Hakaret suçunun oluşabilmesi için mağdurun belli veya belirlenmesinin olanaklı bulunması gereklidir. İşte bu maddeyle suçu işleyen tarafından mağdurun kimliğinin açıkça belirtilmediğinde, ne gibi bir durumun varlığı hâlinde ismin belirtilmiş ve hakaretin açıklanmış sayılacağına ait ölçü gösterilmektedir.

Madde, aslında usul hukuku bakımından ispata yönelik, karineye benzer bir ölçü getirmiş bulunmaktadır.

Maddenin 765 sayılı TÜRK CEZA KANUNU’ndaki karşılığı

Madde 484 – Geçen maddelerde beyan olunan cürümlerin irtikâbında kendine tecavüz olunan kimsenin ismi sarahaten zikredilmemiş veya isnat üstü kapalı geçiştirilmiş olsa bile eğer mahiyetinde ve müddeinin şahsına matufiyetide tereddüt edilemeyecek derecede karineler varsa hem ismi zikredilmiş hem de azviyat tasrih kılınmış gibi muamele olunur.

AÇIKLAMALAR

Mağdurun Belirlenmesi ve Hakaret Suçundaki Rolü

Özet:
Bu makalede, Türk Ceza Kanunu (TCK) 126. maddesi kapsamında hakaret suçunda mağdurun belirlenmesi konusu ayrıntılı olarak ele alınmaktadır. Mağdurun açıkça belirtilmediği durumlarda dahi hakaretin gerçekleşip gerçekleşmediği hususu, hukuki dayanaklar, Yargıtay kararları ve uygulama örnekleri ışığında incelenmiştir.
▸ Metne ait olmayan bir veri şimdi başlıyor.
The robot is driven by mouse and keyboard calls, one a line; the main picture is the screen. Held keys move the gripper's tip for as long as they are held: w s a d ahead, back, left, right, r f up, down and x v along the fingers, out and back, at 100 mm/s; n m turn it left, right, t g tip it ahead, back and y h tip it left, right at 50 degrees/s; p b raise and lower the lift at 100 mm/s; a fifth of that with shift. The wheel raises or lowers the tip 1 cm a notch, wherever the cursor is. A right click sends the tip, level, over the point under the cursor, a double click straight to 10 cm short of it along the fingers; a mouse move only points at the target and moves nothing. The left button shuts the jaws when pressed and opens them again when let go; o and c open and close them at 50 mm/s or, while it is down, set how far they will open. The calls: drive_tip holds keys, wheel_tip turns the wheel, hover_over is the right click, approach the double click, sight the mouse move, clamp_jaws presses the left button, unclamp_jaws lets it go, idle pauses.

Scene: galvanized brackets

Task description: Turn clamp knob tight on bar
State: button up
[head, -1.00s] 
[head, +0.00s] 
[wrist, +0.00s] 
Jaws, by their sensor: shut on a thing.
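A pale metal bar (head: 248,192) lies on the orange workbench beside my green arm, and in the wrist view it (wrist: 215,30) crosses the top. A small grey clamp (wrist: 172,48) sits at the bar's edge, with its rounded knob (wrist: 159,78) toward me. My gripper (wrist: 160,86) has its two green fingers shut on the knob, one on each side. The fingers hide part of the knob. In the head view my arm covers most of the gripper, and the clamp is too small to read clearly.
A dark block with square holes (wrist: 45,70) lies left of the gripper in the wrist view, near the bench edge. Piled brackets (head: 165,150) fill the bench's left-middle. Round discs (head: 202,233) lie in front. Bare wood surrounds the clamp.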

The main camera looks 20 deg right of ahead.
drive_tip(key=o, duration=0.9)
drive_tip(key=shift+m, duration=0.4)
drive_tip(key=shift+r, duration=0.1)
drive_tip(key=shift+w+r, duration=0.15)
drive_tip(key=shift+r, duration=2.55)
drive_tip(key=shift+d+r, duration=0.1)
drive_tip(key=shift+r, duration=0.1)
Makale, hukuk pratiğinde mağdurun tespiti ve ispat yükümlülüğüne dair kritik kavramları açıklamayı amaçlamaktadır.

Anahtar Kelimeler: Mağdurun belirlenmesi, hakaret suçu, TCK 126, Yargıtay kararları, hukuki ispat, Türk Ceza Kanunu.


1. Giriş

Hakaret suçu, kişilerin onur, şeref ve saygınlığını korumayı amaçlayan ceza hukuku normlarından biridir. Suçun oluşabilmesi için, mağdurun kim olduğunun belirlenmesi veya belirlenmesinin mümkün olması gerekir. Ancak mağdurun isminin açıkça belirtilmediği durumlarda suçun gerçekleşip gerçekleşmediği tartışmalıdır. Bu bağlamda TCK’nın 126. maddesi hukuki ölçütler sunmaktadır.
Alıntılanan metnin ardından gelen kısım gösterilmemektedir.